--- Exercise brief ---
Return, exactly as written, the run of lines that begins at the line containing "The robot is" and ends at the line containing "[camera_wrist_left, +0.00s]". Nothing outside that run belongs in the answer.

--- Information provided ---
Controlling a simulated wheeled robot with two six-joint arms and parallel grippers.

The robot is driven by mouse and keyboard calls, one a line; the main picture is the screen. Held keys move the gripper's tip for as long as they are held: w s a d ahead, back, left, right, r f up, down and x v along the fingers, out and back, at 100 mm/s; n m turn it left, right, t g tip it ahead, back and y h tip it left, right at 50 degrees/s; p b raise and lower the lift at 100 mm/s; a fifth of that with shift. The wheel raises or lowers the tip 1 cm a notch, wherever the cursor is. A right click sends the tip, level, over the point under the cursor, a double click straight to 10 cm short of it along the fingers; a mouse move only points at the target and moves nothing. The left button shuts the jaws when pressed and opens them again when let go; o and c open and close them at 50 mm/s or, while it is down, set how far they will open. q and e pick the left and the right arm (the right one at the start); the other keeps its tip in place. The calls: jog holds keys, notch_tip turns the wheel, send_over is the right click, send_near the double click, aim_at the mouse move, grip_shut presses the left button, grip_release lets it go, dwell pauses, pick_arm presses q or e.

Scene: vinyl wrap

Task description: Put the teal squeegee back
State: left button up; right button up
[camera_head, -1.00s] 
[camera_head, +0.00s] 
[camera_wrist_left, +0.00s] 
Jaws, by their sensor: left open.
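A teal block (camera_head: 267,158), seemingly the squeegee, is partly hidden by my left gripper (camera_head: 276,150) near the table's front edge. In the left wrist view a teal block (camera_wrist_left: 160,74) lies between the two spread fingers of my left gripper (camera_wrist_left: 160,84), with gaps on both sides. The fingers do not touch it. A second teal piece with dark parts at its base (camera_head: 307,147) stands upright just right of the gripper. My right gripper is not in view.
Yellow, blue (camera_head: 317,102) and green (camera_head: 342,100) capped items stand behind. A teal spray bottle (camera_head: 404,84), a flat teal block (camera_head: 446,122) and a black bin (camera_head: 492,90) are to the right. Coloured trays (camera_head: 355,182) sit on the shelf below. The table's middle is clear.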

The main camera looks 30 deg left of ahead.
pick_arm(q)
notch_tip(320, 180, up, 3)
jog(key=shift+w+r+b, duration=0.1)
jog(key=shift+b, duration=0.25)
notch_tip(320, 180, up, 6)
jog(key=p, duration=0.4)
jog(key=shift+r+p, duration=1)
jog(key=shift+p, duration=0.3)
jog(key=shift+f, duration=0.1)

--- Solution to this task ---
The robot is driven by mouse and keyboard calls, one a line; the main picture is the screen. Held keys move the gripper's tip for as long as they are held: w s a d ahead, back, left, right, r f up, down and x v along the fingers, out and back, at 100 mm/s; n m turn it left, right, t g tip it ahead, back and y h tip it left, right at 50 degrees/s; p b raise and lower the lift at 100 mm/s; a fifth of that with shift. The wheel raises or lowers the tip 1 cm a notch, wherever the cursor is. A right click sends the tip, level, over the point under the cursor, a double click straight to 10 cm short of it along the fingers; a mouse move only points at the target and moves nothing. The left button shuts the jaws when pressed and opens them again when let go; o and c open and close them at 50 mm/s or, while it is down, set how far they will open. q and e pick the left and the right arm (the right one at the start); the other keeps its tip in place. The calls: jog holds keys, notch_tip turns the wheel, send_over is the right click, send_near the double click, aim_at the mouse move, grip_shut presses the left button, grip_release lets it go, dwell pauses, pick_arm presses q or e.

Scene: vinyl wrap

Task description: Put the teal squeegee back
State: left button up; right button up
[camera_head, -1.00s] 
[camera_head, +0.00s] 
[camera_wrist_left, +0.00s] 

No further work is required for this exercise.